In her talk with reporters, Albright sketched the outlines of what she saw as new potential for U.S. cooperation with China in dealing with regional concerns, including the Korean peninsula, the Asian financial crisis and the newly nuclear South Asia.
She described the array of minor accords reached between the two leaders at their Saturday summit as"progress . . . a steady accretion in terms of goodwill and the ability to work together."
Albright also rejected suggestions that other countries in the region should be alarmed about the prospect of closer U.S.-China ties.
It was clear Sunday, however, that some disagreed.
In New Delhi, the Indian government summarily denounced as "hegemonistic" a joint U.S.-Chinese statement pledging close cooperation to prevent a nuclear arms race in South Asia.
"India categorically rejects the notion of these two countries arrogating to themselves . . . responsibility for the maintenance of peace, stability and security in the region," the Indian statement declared. "This approach reflects the hegemonistic mentality of a bygone era."

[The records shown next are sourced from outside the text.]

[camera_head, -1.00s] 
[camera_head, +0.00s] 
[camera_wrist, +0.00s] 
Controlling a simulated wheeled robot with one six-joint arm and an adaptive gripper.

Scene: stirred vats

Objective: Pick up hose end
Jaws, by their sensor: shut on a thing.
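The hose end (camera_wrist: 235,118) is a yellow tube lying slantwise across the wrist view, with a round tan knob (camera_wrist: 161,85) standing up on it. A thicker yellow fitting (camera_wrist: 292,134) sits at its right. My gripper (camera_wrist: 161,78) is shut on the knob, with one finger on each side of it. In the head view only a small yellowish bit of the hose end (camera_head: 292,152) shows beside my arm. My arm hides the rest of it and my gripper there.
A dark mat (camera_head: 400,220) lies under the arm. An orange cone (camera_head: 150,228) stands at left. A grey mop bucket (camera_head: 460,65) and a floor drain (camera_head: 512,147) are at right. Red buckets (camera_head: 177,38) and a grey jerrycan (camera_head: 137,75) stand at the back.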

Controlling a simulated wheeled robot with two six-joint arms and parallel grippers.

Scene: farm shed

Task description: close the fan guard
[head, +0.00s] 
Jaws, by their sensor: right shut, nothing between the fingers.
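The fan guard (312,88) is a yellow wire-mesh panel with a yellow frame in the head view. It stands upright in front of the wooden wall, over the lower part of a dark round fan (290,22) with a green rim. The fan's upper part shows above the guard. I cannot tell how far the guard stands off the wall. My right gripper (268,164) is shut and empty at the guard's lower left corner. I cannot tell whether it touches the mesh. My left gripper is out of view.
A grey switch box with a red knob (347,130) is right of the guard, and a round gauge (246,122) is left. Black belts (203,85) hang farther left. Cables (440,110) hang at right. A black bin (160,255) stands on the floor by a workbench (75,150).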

India, which was defeated in a brief border war with China 36 years ago and has harbored suspicions about Beijing's regional ambitions ever since, cited a Chinese threat as one justification for its decision to conduct nuclear tests last month. The fact that China has now teamed up with the world's most powerful nation to tackle issues in South Asia can only be bad news for Prime Minister Atal Behari Vajpayee's Hindu nationalist-led government.
Visions of a cozier U.S.-China relationship have also unsettled Japan, which is worried that any American flirtation with Beijing might somehow endanger its vital security links with the United States. It is a notion Albright strenuously rejected.
"They shouldn't be rattled," she insisted. "We can have more than one friend."